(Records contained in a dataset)
###

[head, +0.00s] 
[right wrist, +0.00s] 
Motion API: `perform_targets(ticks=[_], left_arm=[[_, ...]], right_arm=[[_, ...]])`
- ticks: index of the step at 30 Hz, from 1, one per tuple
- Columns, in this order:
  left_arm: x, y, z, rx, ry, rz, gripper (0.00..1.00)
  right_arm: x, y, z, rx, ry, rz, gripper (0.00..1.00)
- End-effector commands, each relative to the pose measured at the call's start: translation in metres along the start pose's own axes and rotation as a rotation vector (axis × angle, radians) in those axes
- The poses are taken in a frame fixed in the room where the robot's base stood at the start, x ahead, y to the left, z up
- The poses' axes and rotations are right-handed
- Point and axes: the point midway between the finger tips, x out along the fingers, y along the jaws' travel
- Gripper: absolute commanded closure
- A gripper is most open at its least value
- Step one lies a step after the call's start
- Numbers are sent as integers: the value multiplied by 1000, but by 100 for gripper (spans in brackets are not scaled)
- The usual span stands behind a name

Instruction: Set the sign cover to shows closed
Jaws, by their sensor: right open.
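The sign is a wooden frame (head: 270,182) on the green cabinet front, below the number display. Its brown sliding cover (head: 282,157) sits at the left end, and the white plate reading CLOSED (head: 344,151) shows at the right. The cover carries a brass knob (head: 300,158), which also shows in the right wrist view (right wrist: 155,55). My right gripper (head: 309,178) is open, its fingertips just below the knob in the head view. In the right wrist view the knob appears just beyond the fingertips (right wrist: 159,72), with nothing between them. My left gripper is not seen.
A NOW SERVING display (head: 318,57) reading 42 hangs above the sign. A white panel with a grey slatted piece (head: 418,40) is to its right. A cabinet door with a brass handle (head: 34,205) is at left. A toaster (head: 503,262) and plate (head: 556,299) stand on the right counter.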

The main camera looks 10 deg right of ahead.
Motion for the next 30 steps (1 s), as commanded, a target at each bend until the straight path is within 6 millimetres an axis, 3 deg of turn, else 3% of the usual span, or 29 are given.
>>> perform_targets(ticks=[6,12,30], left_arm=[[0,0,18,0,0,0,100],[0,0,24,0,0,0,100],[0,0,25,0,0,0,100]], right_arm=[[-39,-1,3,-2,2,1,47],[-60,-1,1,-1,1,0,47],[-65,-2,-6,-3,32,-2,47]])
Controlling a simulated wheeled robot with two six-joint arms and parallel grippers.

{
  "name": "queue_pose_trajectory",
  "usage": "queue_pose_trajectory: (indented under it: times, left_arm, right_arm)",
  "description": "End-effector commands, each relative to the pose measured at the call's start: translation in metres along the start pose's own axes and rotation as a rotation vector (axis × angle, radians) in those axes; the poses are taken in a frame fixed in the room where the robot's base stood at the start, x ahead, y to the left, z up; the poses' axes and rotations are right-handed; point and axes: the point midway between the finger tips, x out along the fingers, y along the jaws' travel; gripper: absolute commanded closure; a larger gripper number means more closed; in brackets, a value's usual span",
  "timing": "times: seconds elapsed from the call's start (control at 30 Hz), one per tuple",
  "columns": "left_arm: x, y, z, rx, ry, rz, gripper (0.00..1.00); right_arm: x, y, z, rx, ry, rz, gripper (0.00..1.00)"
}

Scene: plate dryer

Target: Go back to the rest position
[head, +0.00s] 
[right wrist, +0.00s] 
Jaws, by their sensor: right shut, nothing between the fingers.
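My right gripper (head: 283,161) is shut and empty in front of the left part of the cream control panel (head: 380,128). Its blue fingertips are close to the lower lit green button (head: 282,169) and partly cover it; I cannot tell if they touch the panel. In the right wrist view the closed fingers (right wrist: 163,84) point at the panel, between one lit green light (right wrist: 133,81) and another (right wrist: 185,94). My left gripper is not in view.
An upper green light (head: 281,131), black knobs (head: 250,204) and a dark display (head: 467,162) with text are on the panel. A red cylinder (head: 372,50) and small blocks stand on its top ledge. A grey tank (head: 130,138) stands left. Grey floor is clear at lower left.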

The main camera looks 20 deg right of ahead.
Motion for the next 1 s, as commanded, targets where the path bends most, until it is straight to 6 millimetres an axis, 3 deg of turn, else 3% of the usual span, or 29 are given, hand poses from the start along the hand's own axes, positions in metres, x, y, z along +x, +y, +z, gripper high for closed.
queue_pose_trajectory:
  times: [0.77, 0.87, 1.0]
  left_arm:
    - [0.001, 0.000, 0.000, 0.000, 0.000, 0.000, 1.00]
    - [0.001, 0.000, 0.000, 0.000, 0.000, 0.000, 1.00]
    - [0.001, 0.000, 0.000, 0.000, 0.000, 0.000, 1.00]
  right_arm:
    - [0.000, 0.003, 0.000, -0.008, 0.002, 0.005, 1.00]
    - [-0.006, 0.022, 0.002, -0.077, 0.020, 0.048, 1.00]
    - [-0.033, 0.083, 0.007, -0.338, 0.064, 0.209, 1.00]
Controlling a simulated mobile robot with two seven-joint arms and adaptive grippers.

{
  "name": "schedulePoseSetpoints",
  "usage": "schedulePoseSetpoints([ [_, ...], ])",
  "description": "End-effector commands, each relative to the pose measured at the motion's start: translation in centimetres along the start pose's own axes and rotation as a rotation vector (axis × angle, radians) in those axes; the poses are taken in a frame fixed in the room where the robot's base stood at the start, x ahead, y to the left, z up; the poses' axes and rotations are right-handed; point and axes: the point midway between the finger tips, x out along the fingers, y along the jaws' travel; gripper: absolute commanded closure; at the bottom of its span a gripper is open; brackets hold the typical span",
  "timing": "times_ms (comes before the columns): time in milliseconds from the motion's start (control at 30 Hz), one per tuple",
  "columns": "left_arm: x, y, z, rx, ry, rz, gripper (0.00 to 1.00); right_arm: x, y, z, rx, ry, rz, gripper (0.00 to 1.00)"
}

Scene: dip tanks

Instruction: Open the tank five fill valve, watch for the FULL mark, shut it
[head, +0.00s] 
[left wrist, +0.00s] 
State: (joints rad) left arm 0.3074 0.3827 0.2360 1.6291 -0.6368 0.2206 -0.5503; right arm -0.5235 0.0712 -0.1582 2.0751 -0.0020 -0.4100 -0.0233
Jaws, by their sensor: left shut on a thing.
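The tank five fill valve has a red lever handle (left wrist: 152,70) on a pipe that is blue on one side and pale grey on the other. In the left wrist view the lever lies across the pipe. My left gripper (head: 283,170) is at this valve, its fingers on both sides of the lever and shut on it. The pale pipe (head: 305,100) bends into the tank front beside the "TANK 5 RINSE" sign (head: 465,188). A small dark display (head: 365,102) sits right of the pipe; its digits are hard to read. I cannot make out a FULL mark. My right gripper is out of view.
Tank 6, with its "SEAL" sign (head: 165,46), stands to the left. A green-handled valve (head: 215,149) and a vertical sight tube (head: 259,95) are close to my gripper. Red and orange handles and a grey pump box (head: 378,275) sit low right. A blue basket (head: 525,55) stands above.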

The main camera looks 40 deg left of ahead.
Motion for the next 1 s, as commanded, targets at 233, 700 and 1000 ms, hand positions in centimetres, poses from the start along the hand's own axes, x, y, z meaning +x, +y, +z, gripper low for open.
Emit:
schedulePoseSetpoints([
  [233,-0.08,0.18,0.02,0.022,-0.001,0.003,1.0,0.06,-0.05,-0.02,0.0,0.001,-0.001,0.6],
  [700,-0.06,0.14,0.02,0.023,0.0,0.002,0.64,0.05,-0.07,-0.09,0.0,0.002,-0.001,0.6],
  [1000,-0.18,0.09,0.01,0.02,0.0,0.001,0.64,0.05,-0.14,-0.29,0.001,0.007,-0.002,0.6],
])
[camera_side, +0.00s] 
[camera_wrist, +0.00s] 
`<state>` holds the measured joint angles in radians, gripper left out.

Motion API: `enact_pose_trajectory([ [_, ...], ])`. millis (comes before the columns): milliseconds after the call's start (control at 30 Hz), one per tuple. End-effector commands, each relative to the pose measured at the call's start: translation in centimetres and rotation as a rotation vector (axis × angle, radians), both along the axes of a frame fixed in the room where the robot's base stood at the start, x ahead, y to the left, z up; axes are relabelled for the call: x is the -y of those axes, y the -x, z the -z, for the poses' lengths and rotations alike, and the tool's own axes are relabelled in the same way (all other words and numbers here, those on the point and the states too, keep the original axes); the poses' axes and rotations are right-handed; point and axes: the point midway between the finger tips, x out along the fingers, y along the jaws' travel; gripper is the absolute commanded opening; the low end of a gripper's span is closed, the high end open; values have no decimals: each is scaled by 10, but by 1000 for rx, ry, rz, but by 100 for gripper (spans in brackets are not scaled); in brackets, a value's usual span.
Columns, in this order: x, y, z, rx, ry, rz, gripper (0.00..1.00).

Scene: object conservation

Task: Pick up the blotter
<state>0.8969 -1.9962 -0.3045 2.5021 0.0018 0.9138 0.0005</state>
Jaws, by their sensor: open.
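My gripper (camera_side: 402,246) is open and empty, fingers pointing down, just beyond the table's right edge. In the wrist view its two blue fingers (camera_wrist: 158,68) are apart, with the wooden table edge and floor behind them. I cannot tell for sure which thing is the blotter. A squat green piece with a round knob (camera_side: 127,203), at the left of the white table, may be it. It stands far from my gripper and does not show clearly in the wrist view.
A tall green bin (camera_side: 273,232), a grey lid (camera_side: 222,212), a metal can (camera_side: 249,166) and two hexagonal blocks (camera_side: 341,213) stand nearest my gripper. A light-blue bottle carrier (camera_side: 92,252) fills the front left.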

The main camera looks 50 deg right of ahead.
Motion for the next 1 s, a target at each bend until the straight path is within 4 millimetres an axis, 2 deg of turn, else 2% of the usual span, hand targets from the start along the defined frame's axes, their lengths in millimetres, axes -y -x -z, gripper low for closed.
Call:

###

### The problem
Your task is to report how many lines of the material include the string "arms". Give the number and no other words.

### Expected answer
2